I like being alone, although I have many friends, both boys and girls. I love to be by myself in my room. I can listen to tapes on my tape recorder and I have a large and assorted collection of records which I play on my stereo. I have shelves of books, some that I've read six times and others that I have to find some time to read. I can sit in my room by myself for hours and hours, just reading and playing the guitar.

This past summer, I went to Switzerland with the American Field Service/Americans Abroad program. I lived with the Ruelle family in a town in the French part of Switzerland called Fribourg. There were three girls — Anne, Veronique and Cecile — and they became my sisters. There was so much love between the members of that family that I was afraid that they would not accept me. However, they immediately took me into their family as one of their daughters. From the first day in their home, Mme. Ruelle told me to call her Maman and M. Ruelle, Papa, just like the rest of the children. After a few weeks, it seemed perfectly natural as though I had been doing it all my life. I still call them my parents when I talk about them.

Because the Ruelles spoke no English, I had to speak French in order to communicate. After three or four weeks, I could almost understand things people said and I could make myself understood. Whenever I said a wrong word or used the wrong form, Maman was always there to correct my French. During their vacation, we took a trip to Provence, France, where everyone speaks very quickly. I almost had to learn the language all over again. But by the end of the summer, and I hope I will forever, I spoke fluent French. I was able to understand everything that was said, even the conversations next to me on a bus, and I could say anything I wanted. My Swiss sisters and their parents plan to visit here within the next few years. I will show them my country the way they showed me theirs.

During the summer after my sophomore year, I went to California by myself, with my guitar. When I was eight, my family lived in Monterey for a year. When I went back that summer, I lived with various friends we had kept in touch with over the years. My mother had always thought California was the most wonderful place in the world. I must have been too young to understand or appreciate that then, but I agreed with her fully after the summer I spent there alone. Of course, California is the most wonderful place in the world, outside of Switzerland and Rockville Centre.

As you know, I am in both Choraleers and Madrigals and I have participated in everything these groups have done (including the trip to London) in the last three years. Frank Gerardi is a good friend and a very special teacher for me. Aside from choral and madrigal singing, I play the guitar and sing by myself. I started taking guitar lessons at Usdan, a creative arts day camp. I went there just to have fun for a summer and it really did change my whole life. After that summer, I took lessons from a teacher in Manhattan. Each week I would travel, usually by car, to East 68 Street to study guitar.

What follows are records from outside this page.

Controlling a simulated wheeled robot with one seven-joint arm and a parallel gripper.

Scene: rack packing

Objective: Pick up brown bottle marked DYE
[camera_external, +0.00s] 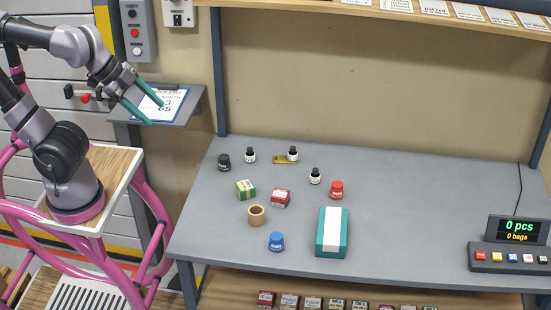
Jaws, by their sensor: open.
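Three small dark bottles with black caps and white labels stand toward the back of the grey table: a left one (250,156), a middle one (293,154) beside a small brass-coloured piece, and a front one (315,177). Their labels are too small to read, so I cannot tell which is the brown bottle marked DYE. My gripper (155,113), with green fingers, is open and empty. It is up at the left, in front of a clipboard, well to the left of the bottles and apart from them.
A button panel (507,258) stands right. The right-middle is clear.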

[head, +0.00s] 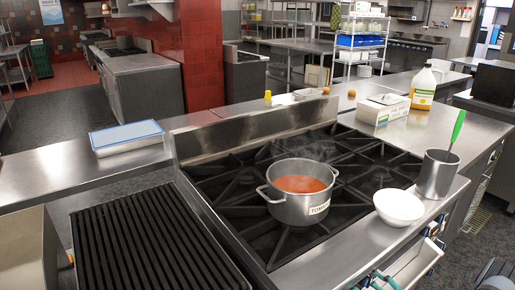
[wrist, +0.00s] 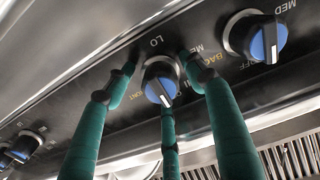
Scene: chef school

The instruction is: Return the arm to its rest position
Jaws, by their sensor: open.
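My gripper (wrist: 157,66) is in the wrist view, with teal fingers spread around a blue-faced stove knob (wrist: 160,84). The fingers are open on either side of the knob, and a further teal finger part shows below it. Whether any finger touches the knob is unclear. The knob's white pointer aims down and slightly right. In the head view only small teal parts (head: 382,281) show by the stove's front at the lower edge; the rest of my gripper is hidden or out of frame.
Other knobs (wrist: 268,38) sit along the same steel panel. On the stove stands a pot (head: 300,208) of red soup. A white bowl (head: 399,207) and a metal canister (head: 437,174) with a green-handled utensil stand on the right ledge. A griddle grate (head: 150,240) is at left.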

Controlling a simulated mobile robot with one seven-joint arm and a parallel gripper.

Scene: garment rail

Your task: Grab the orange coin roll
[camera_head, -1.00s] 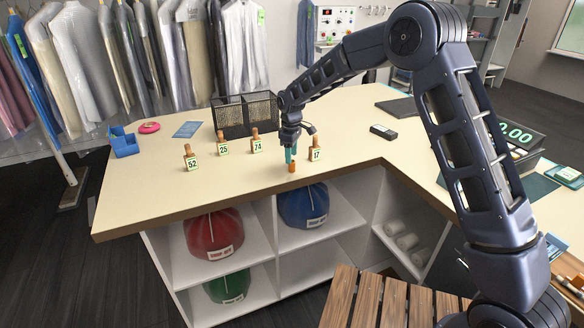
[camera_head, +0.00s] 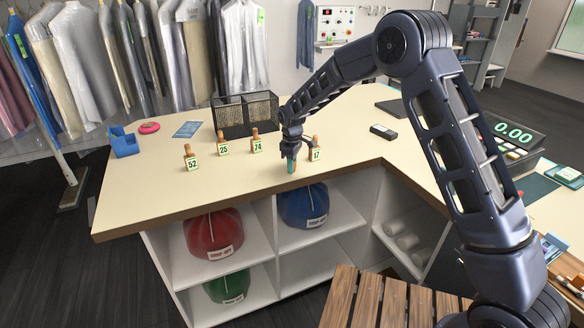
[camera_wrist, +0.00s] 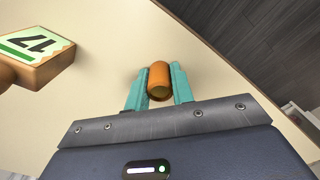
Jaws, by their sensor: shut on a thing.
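The orange coin roll (camera_wrist: 159,80) stands between the two teal fingers of my gripper (camera_wrist: 158,88) in the wrist view, with a finger against each side. In the head view my gripper (camera_head: 291,163) points down at the counter's front edge, left of the peg tagged 17. The coin roll is mostly hidden there by the fingers. I cannot tell whether its lower end touches the counter.
The peg tagged 17 (camera_head: 315,153) stands close on the right; it also shows in the wrist view (camera_wrist: 36,58). Pegs 74 (camera_head: 256,145), 25 (camera_head: 223,147) and 52 (camera_head: 190,161) stand to the left. A black mesh organizer (camera_head: 246,114) is behind. The counter's front left (camera_head: 150,195) is clear.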

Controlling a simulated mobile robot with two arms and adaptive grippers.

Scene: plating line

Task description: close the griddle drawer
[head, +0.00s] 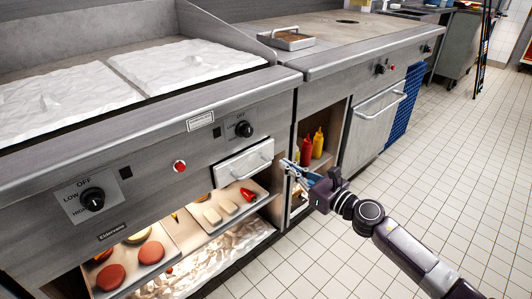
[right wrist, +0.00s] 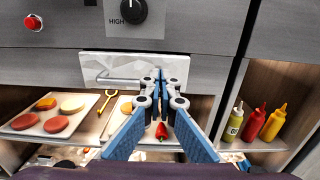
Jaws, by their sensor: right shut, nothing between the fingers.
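The griddle drawer (head: 243,163) is a small pale metal front with a bar handle, under the right control knob of the griddle. It looks close to flush with the panel; any small gap is hard to judge. It also shows in the right wrist view (right wrist: 120,66), straight ahead. My right gripper (head: 287,166) is just right of the drawer front in the head view. In the right wrist view its blue fingers (right wrist: 160,77) meet at the tips, shut and empty, over the right part of the drawer front. Contact cannot be told. My left gripper is out of view.
Below the drawer, an open shelf holds trays with patties (head: 151,252) and a red pepper (head: 249,194). Sauce bottles (head: 318,142) stand in the cubby to the right. A red button (head: 180,167) is on the panel. The tiled floor (head: 420,180) at right is clear.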

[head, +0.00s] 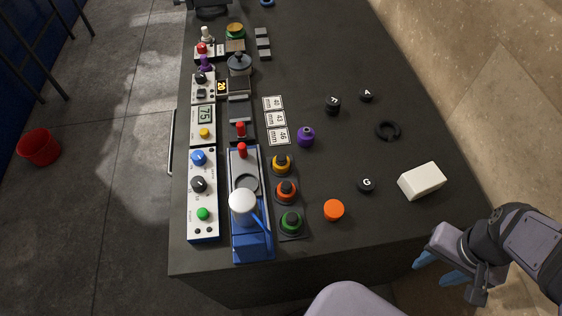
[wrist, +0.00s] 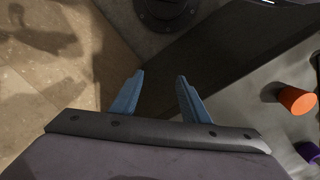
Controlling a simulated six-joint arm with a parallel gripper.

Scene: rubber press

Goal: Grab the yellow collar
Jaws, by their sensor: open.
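A yellow collar (head: 282,165) shows in the head view as a yellow ring-shaped piece with a dark top. It sits upright on a dark stand right of the blue press, behind a similar orange-red piece (head: 286,191) and a green one (head: 291,221). My gripper (head: 438,268) is at the lower right, off the table's right edge, far from the collar. Its blue fingers are apart and empty, which also shows in the wrist view (wrist: 160,78). I cannot make out the yellow collar in the wrist view.
The blue press (head: 252,240) has a white-topped lever. An orange cylinder (head: 333,210), a purple piece (head: 306,137), a white block (head: 422,181), a black ring (head: 387,130) and small black lettered pieces stand on the table. Bare tabletop lies between them.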

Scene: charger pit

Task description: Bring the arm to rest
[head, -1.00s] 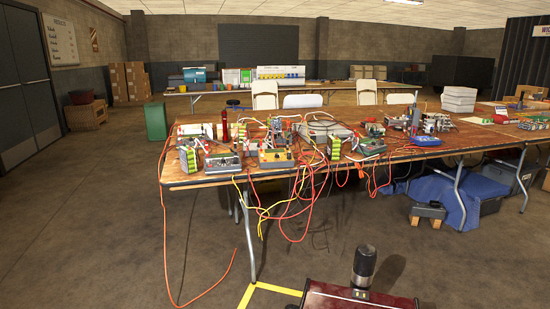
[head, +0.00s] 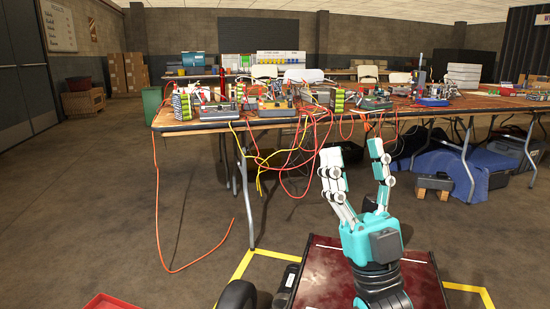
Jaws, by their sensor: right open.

In the summer of 1976, I decided to go to the Guitar Workshop in Roslyn. I chose to go to the Workshop rather than go back to a camp which I had loved the summer before. I still take guitar lessons in Roslyn each week. I had started playing the guitar with folk and folk-rock music, but I have recently changed to classical guitar lessons. While this is much harder and much more work than folk guitar, I am enjoying it very much. This is partly because the teacher I have now is not only an excellent classical guitar teacher, but a nice man and a friend.

Whenever we have guests or my grandparents come to visit, I am always asked to get out my guitar and play and sing for everyone. Since I am not shy, I quickly run and get my guitar. For the last three years, I have performed for my mother's high school classes on days when I have no school. A day like that means singing for forty minutes, five times during the day and is exhausting. I also teach the guitar to two people. They are the daughter (age 12) and son (15) of a friend of my mother. That is how I get some spending money — $5 for a lesson.

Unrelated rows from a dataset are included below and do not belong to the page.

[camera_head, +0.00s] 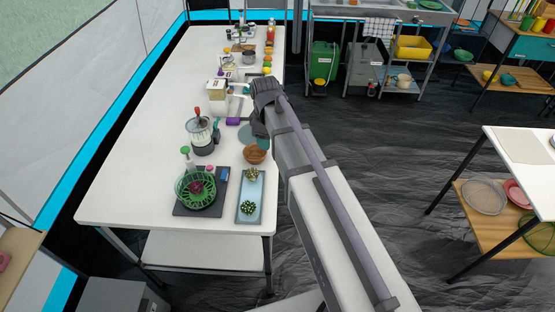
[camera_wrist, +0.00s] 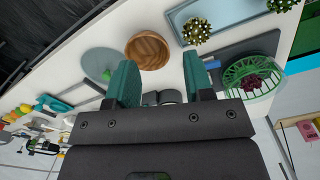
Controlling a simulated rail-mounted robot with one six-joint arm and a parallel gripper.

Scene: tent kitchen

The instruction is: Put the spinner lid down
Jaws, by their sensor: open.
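The spinner lid appears to be the flat grey-blue disc (camera_head: 246,133) lying on the white table, beside the wooden bowl. In the wrist view the disc (camera_wrist: 98,62) has a small green knob near one edge. My gripper (camera_wrist: 160,75) is open, its two teal fingers apart with nothing held between them. In the head view my gripper (camera_head: 262,143) is over the table's right edge, close to the disc and bowl, partly hidden by my arm. The green spinner basket (camera_head: 183,198) with dark red leaves stands on a dark board; it also shows in the wrist view (camera_wrist: 235,77).
The wooden bowl (camera_head: 254,155) is close to my gripper. A blue tray (camera_head: 245,216) with two spiky green plants lies in front of it. A blender-like jar (camera_head: 199,130) and a cream appliance (camera_head: 216,98) stand behind. The table's left side is clear.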

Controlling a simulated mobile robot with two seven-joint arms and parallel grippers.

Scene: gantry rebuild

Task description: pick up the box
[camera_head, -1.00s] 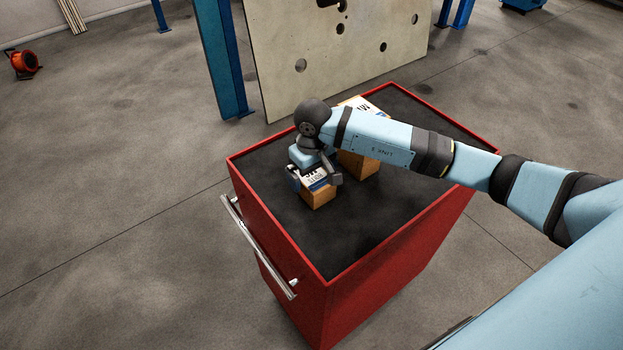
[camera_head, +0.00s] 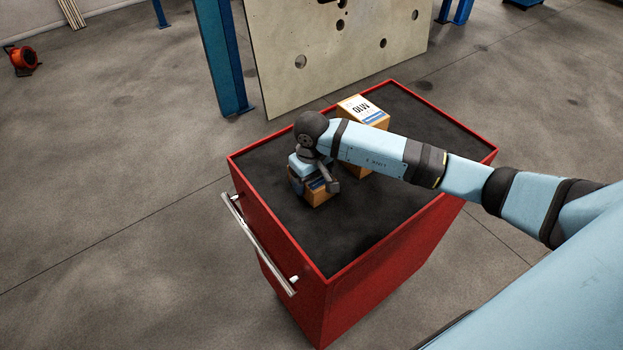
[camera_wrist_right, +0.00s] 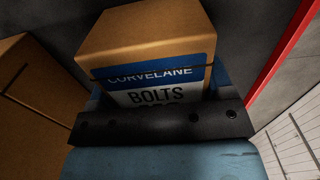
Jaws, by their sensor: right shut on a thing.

I have a strong interest in government, politics, and law. I think this comes from listening to my father and grandfather discuss politics and also from reading newspapers. I developed a strong social conscience from the old folk songs and the protest songs my mother always sang and also from the secular Jewish summer camp I attended.

My interest in politics and diplomatic relations between countries sent me to the Model United Nations conferences for high school students in New York and in Boston. My sister had attended these conferences when she was in high school. The model U.N. was a great experience and a way to meet students from all over the country, all of them interested in government and politics.

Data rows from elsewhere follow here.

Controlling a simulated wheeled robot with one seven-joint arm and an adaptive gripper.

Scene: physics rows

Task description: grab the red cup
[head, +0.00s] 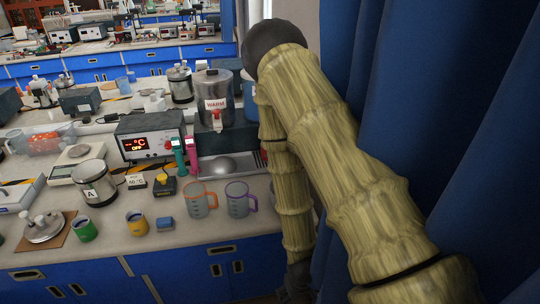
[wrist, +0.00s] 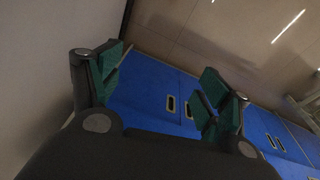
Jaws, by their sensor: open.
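No solid red cup stands out. A clear cup with an orange-red rim and handle (head: 200,201) stands upright near the bench's front edge, left of a clear cup with a purple rim and handle (head: 239,201).
The pale bench top (head: 185,240) holds a heater box with a red display (head: 150,140), a steel pot labelled warm (head: 214,100) and a metal beaker marked A (head: 95,183). Blue cabinets (head: 190,270) are below. A blue curtain (head: 440,110) hangs at right.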

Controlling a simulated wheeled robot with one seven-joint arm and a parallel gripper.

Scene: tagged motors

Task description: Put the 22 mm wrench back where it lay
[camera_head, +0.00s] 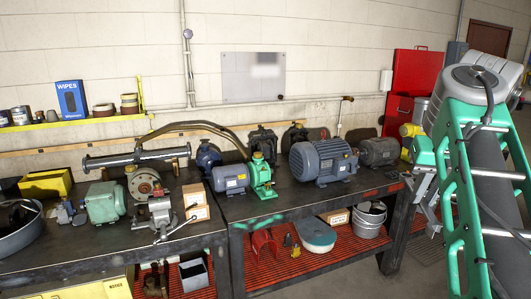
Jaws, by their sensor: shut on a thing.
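I cannot make out the 22 mm wrench in the head view. My gripper is not in view, so what it holds is not seen. Two dark workbenches carry motors and pumps: the left bench (130,245) and the right bench (285,203). On the right bench stand a large blue-grey motor (322,162), a smaller blue motor (230,179), a green pump (262,175) and a dark grey motor (379,152). On the left bench stand a pale green motor (104,202) and a grey vise-like device (160,216). No tag on the motors is readable.
A long metal cylinder (135,157) and a cardboard box (195,200) are on the left bench. A yellow shelf (72,124) hangs at left. Below the right bench are a bucket (369,219) and a teal round thing (315,235). A red cabinet (415,75) stands behind.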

For the past year, I have had a boyfriend, John Murray. He and I are very close friends and he is almost a part of my family. My mother likes him almost as much as I do. He knows the things that I like and where I want to go to eat and what upsets me, so that our relationship is very easygoing. John has helped me in many ways. He has taught me about real kindness and caring and loving someone. He is a very good friend whom I don't have to show-off for or put on make-up for, because I know he'll like me just as I am. I've helped him too. I helped him to care more about his schoolwork and about his own family. He's gotten better grades since we started going together. He and I sing together too. When the chorus went to Amsterdam, New York for a long weekend last year, John and I sang a song together while I played my guitar; the audience seemed very pleased with us.
Although I am not a very athletic person, I have always been interested in sports. My father and I watch sporting events on television together. I know all the rules of every professional game, plus I know the names and statistics about the player all the teams. I could easily win a trivia contest about ice hockey players with any of the boys I know; I guess they don't expect a girl to be as knowledgeable about sports as I am.

Because of my boyfriend, who is always riding his bicycle, and Switzerland, where my only transportation up and down the hills was a bicycle, I have become somewhat more athletic this year. I ride my bike the two miles to school every day and whenever I go out at night, I hop onto my bike.

I also like to write. I write stories and plays. In my room are many unfinished and unpublished works which only I will ever see. I also keep a journal. It started in Switzerland as a travel log, but now it is much more than that. However, as in Switzerland, my journal is still in French.

I like to be my own person. I don't take very well to people telling me what to do, as my mother well knows. Because I'm not shy, I say what I think, without worrying that people won't like me for it. I wear what I want to school. If the fashion is to wear expensive Frye boots, I will probably just wear my sneakers. While everyone has her hair cut short and blown dry or made into a permanent, I still wear mine long and loose and very wavy.

I have always gotten along well with people older than myself: my guitar teacher, my parents' friends, the kids my sister left behind at Southside when she graduated a year early. This year I miss the older kids, but the seniors are still older than I am because I was skipped when I was in the fourth grade at Hewitt School. At the time, my parents were wary of allowing me to jump to the fifth grade after the Christmas vacation although Dr. Long and my teacher recommended it. However, I am feeling very old and mature and I am looking forward excitedly to going to college.